The ship has provided programming in Hessel, a Lake Huron port, every summer since 2014 except during 2020.

ISEA brought the schooner Utopia to Lake Superior for the 2019 Duluth Tall Ship Festival, but this is the first time the Inland Seas program has taken the schooner to Lake Superior, said Fred Sitkins, ISEA executive director.

Utopia is a 65-foot two-masted schooner built in 1946 by Fred Peterson, founder of Peterson Builders of Sturgeon Bay, Wisconsin. It was donated to ISEA in 2016 by Carla and the late Ellsworth Peterson.

While in Houghton, multiple Michigan State University Extension and Michigan Tech groups are scheduled to receive programs aboard the schooner Saturday through Tuesday. Students in the MTU Summer Youth program will spend three days traveling on the ship from Houghton to Marquette.

Sitkins called the students “Great Lakes scientists on board.”

“The general thing that happens on our programs is just gaining an understanding of the Great Lakes ecosystem,” Sitkins said.

He noted that the students will explore what lives in the Great Lakes and will take samples of organisms that live at the bottom of the lake, as well as plankton samples to see the microscopic beginning of the Great Lakes food chain. They also will collect fish to study and take basic water quality assessments.

ISEA, according to Sitkins, is a nonprofit organization that receives funding through grants and donations.

Sitkins acknowledged that since the summer is short, it tries to maximize the use of the ship, which means programming often is carried out in in transit.

In August, another youth group will travel from downstate Mackinaw City to Suttons Bay.

In Marquette, MSU Extension and other partners will be aboard the ship. Programs with Lake Superior State University, youth groups and MSU Extension will be conducted in Sault Ste. Marie with the ship heading back to her home port on Aug. 8.

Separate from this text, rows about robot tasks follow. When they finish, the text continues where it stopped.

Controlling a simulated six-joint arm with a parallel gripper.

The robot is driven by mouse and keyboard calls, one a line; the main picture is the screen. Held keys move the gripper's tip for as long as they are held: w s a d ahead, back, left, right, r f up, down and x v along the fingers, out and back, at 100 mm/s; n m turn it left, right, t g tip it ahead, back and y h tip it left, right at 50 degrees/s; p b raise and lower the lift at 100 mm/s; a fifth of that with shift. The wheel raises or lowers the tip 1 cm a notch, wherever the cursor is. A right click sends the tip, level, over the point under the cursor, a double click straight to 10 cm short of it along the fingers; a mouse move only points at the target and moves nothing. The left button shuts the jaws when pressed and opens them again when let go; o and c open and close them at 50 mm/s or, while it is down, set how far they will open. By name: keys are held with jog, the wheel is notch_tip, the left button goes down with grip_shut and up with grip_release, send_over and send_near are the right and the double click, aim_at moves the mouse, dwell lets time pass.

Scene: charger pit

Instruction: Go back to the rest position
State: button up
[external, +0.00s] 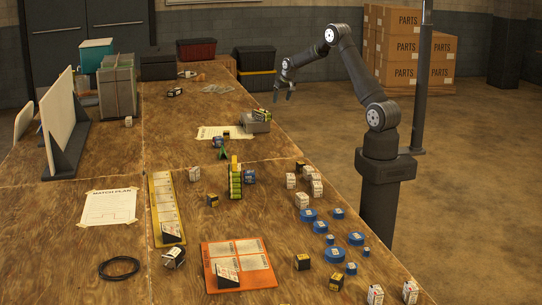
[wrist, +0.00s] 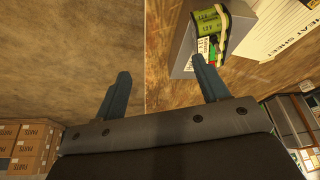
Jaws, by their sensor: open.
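My gripper (external: 283,92) hangs near the table's far right edge in the external view, above and behind the grey charger box. In the wrist view my gripper (wrist: 163,85) has its two fingers spread apart with nothing between them. The grey charger box (external: 254,126) sits on the table near the right edge. A green battery pack (external: 262,115) rests in or on it. In the wrist view the charger (wrist: 182,62) and the green pack (wrist: 208,22) lie beyond the right finger, apart from it.
The wooden table (external: 130,160) holds several batteries, blue discs (external: 307,215), an orange mat (external: 270,272) and a yellow strip (external: 162,190). A dark post (external: 422,80) stands right of my arm. Boxes of parts (external: 400,47) stand behind.

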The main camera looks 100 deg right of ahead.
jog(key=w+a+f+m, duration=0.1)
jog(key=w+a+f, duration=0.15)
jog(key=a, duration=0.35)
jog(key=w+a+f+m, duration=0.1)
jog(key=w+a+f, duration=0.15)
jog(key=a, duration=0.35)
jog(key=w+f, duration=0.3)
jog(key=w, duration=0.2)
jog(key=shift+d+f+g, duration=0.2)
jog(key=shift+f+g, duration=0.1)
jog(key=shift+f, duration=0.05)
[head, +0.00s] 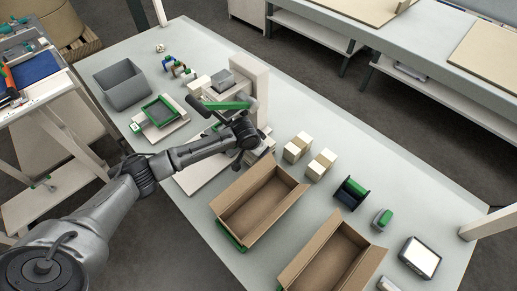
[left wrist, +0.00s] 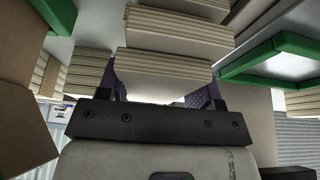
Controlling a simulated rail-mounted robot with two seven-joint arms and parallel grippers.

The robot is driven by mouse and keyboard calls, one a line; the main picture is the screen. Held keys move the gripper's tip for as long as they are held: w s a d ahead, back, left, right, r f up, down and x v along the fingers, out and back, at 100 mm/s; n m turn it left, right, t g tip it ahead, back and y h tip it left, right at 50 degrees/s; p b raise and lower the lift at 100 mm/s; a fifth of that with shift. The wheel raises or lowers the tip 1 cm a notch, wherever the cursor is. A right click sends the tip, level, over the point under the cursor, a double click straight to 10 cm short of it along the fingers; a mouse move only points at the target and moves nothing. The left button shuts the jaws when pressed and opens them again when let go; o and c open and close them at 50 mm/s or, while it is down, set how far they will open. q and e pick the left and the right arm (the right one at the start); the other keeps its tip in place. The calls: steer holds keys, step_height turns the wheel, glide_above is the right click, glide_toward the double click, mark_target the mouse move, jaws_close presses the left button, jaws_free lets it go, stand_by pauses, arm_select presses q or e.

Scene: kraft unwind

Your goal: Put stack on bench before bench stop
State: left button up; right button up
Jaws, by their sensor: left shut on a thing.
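My left arm reaches in from the left in the head view, and its gripper (head: 262,150) is over the middle of the bench (head: 330,110), mostly hidden by its own links. In the left wrist view the left gripper (left wrist: 160,105) is shut on a stack (left wrist: 165,72) of cream, layered pieces, right in front of the jaws. In the head view the held stack is hard to make out. Banded cream stacks (head: 297,147) stand on the bench just right of the gripper. I cannot tell which part is the bench stop. My right gripper is not in view.
Two open cardboard boxes (head: 262,205) lie near the bench's front edge. A pale upright machine (head: 250,85) stands behind the arm. The back right strip is clear.

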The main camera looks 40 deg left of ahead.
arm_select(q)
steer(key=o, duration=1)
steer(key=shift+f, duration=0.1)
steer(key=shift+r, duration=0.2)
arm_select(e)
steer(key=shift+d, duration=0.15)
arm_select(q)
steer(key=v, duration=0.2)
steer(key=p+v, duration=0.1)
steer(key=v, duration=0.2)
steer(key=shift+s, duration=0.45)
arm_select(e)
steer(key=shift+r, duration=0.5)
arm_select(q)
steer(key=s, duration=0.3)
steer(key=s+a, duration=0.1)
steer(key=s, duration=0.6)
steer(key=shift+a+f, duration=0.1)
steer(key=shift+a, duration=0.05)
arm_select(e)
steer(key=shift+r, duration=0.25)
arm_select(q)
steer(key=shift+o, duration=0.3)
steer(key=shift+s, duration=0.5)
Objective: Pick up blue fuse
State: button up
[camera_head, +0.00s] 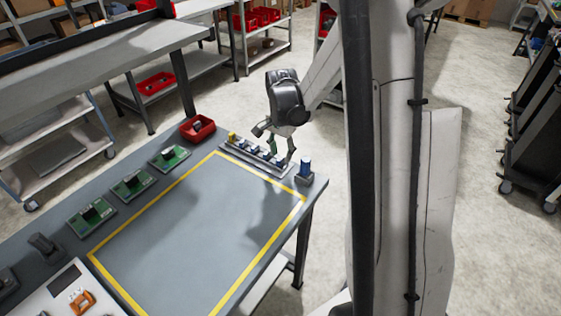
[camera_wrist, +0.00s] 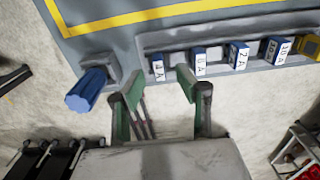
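Several blue fuses with white labels stand in a row in a grey rack (camera_head: 280,169), beneath my gripper in the head view. In the wrist view, the nearest blue fuse (camera_wrist: 157,67) shows between my fingertips, just beyond them, with another blue fuse (camera_wrist: 199,62) to its right. My gripper (camera_head: 274,145) is open above the rack; in the wrist view my gripper (camera_wrist: 157,82) has its green-padded fingers apart with nothing held. In the head view, my gripper partly hides the fuses.
A blue cylinder (camera_wrist: 87,90) stands in a grey holder beside the rack, at the table corner. A yellow block (camera_wrist: 311,45) ends the row. A red bin (camera_head: 198,129) and green boards (camera_head: 130,185) line the table's left side. The yellow-framed area (camera_head: 200,235) is clear.

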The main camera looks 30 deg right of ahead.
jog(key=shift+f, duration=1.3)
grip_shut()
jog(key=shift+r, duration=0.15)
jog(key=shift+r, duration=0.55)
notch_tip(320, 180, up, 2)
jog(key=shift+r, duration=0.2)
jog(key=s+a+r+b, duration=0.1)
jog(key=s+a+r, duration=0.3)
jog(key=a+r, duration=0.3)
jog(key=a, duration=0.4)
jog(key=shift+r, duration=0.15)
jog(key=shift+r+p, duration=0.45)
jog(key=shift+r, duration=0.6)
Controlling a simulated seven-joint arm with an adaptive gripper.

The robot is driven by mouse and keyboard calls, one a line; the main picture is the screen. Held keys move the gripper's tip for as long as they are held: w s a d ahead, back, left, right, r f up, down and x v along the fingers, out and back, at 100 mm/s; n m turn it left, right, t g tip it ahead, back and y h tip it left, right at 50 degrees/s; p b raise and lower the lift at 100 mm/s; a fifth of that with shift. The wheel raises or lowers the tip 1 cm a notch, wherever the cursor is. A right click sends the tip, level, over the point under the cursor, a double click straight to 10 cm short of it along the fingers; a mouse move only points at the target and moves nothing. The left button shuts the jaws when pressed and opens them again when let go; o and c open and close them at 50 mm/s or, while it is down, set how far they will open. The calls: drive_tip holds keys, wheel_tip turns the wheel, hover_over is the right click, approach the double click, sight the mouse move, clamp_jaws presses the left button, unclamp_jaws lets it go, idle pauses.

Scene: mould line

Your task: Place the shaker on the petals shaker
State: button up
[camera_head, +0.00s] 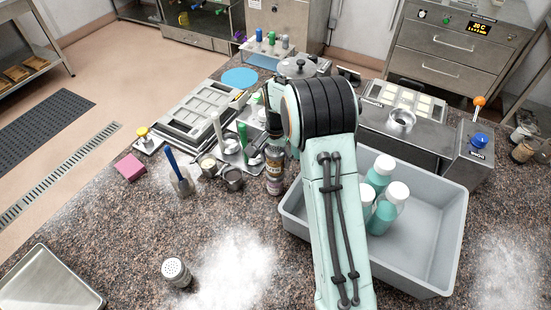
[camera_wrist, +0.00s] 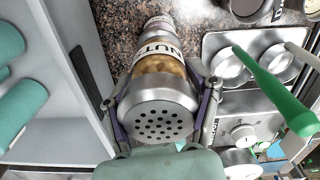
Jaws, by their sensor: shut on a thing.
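My gripper (camera_head: 270,146) is shut on a shaker, one finger on each side of it in the wrist view (camera_wrist: 162,108). The held shaker (camera_wrist: 158,66) has a perforated metal lid, clear walls with tan contents and a label reading "NUTS". In the head view the held shaker (camera_head: 274,157) is upright, partly hidden by my gripper. Directly below it stands another jar (camera_head: 274,186) with pinkish contents, likely the petals shaker; its label is unreadable. Its end shows past the held shaker in the wrist view (camera_wrist: 159,23). I cannot tell whether the two touch.
A grey bin (camera_head: 436,240) with several teal bottles is at the right. A metal tray of cups and green-handled tools (camera_head: 236,163) stands close by on the left. Another perforated-lid shaker (camera_head: 176,272) stands at the front beside white powder.

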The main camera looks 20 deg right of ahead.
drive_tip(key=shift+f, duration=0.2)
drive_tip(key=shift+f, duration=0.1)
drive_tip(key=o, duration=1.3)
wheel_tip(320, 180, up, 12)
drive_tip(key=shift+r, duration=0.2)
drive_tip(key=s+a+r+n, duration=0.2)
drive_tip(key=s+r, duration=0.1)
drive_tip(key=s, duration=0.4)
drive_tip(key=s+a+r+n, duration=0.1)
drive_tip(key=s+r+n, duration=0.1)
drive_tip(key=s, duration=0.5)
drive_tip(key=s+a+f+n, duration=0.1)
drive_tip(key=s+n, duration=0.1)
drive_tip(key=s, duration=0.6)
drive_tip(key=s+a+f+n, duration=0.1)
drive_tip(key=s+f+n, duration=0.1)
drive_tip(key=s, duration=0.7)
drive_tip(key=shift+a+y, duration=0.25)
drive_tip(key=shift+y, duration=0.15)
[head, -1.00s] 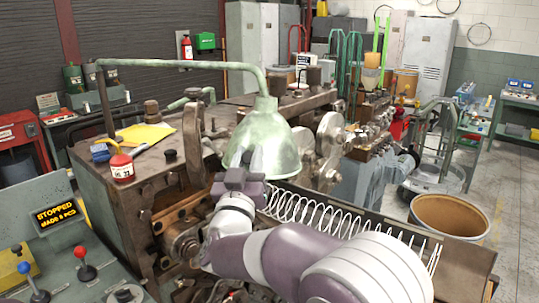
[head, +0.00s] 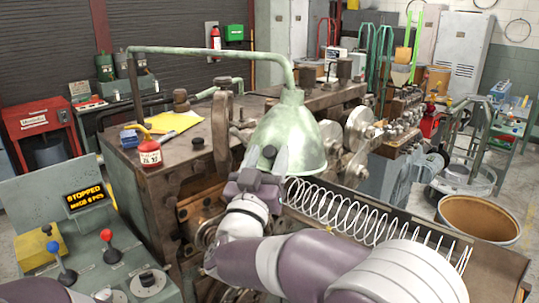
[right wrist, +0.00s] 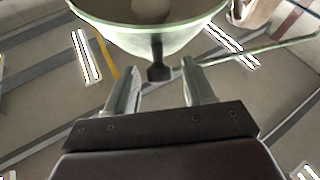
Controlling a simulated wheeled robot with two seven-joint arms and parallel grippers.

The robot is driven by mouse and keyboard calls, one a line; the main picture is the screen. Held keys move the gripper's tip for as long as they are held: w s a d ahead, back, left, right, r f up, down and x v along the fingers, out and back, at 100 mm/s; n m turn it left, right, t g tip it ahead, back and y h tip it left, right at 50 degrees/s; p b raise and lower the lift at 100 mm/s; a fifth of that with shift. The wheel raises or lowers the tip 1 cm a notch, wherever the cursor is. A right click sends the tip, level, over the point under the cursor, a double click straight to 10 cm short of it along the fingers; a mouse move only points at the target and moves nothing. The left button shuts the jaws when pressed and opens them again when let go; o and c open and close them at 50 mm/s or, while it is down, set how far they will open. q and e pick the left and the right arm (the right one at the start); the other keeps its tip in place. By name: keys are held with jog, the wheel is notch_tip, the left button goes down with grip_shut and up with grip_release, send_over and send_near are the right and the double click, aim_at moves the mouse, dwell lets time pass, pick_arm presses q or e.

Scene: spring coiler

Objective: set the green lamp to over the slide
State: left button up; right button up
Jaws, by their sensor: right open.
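The green lamp (head: 290,132) hangs from a bent green pipe arm over the coiling machine, its bell opening downward. A dark knob (head: 269,151) sticks out from its near side. My right gripper (head: 267,155) is open in front of the lamp, its fingers pointing up on either side of the knob. In the right wrist view, the lamp rim (right wrist: 150,40) is above, and the knob (right wrist: 159,72) lies between the open fingertips without visible contact. A long trough (head: 490,253) with a white coil spring (head: 350,217) runs right of the lamp. My left gripper is not in view.
A control panel (head: 150,262) with levers and a display reading STOPPED stands at the lower left. A red oil can (head: 149,153) and yellow cloth (head: 175,123) lie on the machine top. A brown barrel (head: 480,220) stands at the right.

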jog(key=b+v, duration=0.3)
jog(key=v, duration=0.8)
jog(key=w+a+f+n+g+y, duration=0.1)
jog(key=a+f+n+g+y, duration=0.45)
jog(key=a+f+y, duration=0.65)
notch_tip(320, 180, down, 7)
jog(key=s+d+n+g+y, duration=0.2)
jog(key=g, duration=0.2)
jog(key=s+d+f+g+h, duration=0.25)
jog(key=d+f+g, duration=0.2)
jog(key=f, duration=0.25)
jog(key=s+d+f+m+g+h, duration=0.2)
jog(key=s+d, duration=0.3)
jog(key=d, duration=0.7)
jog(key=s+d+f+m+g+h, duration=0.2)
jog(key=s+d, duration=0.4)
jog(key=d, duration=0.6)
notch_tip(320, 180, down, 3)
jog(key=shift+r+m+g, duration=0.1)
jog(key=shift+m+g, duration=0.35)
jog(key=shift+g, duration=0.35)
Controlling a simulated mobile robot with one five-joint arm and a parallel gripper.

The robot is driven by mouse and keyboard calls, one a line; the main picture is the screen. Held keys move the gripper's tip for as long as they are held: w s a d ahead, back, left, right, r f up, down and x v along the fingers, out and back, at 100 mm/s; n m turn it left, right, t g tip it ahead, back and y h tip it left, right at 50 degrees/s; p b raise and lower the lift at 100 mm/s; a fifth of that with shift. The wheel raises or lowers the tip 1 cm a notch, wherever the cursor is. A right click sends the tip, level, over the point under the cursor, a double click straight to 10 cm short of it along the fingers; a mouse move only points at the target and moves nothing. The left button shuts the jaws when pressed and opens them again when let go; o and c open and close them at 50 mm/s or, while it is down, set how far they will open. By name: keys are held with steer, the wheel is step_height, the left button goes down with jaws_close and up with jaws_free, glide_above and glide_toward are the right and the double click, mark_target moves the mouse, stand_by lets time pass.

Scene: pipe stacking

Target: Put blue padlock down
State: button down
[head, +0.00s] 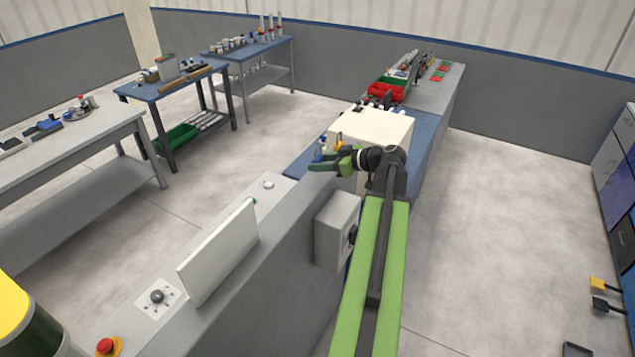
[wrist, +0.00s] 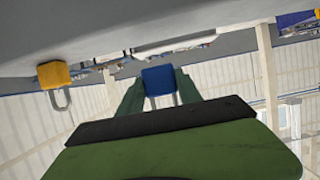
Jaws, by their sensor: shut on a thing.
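The blue padlock (wrist: 158,82) is held between the two green fingers of my gripper (wrist: 157,88) in the wrist view. In the head view my gripper (head: 322,162) is at the left end of my arm, in front of a cream box, and the padlock shows only as a small blue patch (head: 317,157) there. A yellow padlock (wrist: 55,74) with a grey shackle is to the left in the wrist view, against a grey surface and apart from my gripper. It also shows in the head view (head: 339,139). I cannot tell whether the blue padlock touches anything below.
The cream box (head: 385,130) stands on a blue-topped bench (head: 425,125) just right of my gripper. A grey cabinet (head: 270,250) with an upright panel (head: 220,250) is in front. Red bins (head: 391,92) lie farther back. The floor on both sides is largely clear.

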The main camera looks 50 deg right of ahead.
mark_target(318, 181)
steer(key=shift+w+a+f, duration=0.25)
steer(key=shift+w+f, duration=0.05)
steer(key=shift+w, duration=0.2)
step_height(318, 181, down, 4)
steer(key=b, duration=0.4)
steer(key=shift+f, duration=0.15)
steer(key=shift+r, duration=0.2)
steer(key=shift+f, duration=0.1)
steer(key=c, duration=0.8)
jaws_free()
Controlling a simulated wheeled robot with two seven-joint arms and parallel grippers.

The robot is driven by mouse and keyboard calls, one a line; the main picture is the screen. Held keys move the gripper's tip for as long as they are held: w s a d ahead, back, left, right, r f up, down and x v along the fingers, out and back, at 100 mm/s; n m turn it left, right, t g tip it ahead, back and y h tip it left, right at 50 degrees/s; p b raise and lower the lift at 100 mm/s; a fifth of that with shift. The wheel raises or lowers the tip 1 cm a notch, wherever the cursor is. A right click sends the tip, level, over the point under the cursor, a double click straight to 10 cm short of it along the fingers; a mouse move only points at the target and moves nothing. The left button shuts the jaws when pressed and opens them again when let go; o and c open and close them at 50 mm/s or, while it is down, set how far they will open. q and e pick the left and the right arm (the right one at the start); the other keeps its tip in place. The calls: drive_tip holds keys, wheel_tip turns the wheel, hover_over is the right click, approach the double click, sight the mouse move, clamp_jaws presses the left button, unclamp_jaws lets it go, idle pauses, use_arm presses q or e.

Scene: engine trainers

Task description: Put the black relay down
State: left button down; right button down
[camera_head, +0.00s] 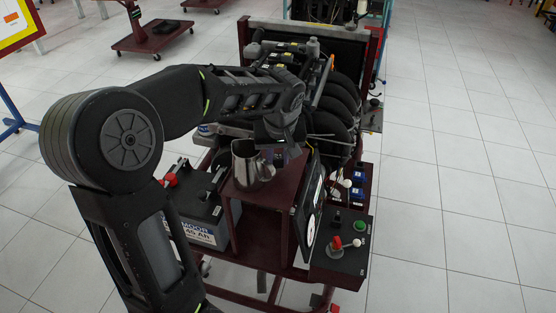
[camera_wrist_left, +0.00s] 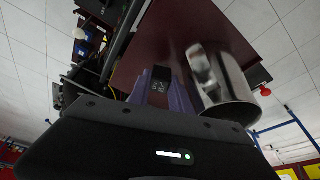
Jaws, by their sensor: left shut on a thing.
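My left gripper (camera_head: 284,148) reaches in from the left over the dark red stand top (camera_head: 272,193), just behind and right of a metal jug (camera_head: 249,166). In the left wrist view the purple fingers of my left gripper (camera_wrist_left: 160,84) are shut on the black relay (camera_wrist_left: 158,85), a small dark block with pale marks. The dark red surface lies beyond it, and I cannot tell whether the relay touches it. In the head view the relay is mostly hidden by the gripper and cannot be made out. My right gripper is in neither view.
The metal jug also shows close beside the fingers in the left wrist view (camera_wrist_left: 222,85). A battery (camera_head: 202,232) stands left of the stand top. An upright panel (camera_head: 309,205) and a switch box (camera_head: 342,243) are at its right. The engine (camera_head: 335,105) is behind.

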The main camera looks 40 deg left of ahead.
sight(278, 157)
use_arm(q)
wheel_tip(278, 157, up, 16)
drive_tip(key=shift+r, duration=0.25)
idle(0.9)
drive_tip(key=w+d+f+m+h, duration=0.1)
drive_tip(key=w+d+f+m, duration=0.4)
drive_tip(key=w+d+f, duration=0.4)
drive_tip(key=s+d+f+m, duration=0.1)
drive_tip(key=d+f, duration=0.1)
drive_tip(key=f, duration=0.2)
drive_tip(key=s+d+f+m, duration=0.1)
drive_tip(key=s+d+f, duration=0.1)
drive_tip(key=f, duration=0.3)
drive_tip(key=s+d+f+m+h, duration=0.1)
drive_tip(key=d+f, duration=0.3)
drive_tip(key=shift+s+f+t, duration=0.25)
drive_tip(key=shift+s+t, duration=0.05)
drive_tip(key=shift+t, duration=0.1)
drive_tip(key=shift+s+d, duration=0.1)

ISEA said it addresses the need to protect the Great Lakes, which has a global as well as regional economic impact, through education. Since 1989, Inland Seas has educated over 130,000 youth and adults about the health of the Great Lakes through its school and public programs.

The Great Lakes contain 20% of Earth’s accessible freshwater supply and roughly 84% of North America’s surface freshwater, Sitkins said.

“We believe it’s everyone’s job to steward this resource through career choices, lifestyle choices, communication choices and more,” he said.

More about Inland Seas Education Association and its school and public programs can be found at schoolship.org.

ISEA is dedicated to STEM — Science, Technology, Engineering and Mathematics education — on the Great Lakes. Its shipboard and shore-side education programs are designed to inspire people of all ages to provide for the long-term stewardship of the Great Lakes. ISEA offers programs to schools, groups and the public.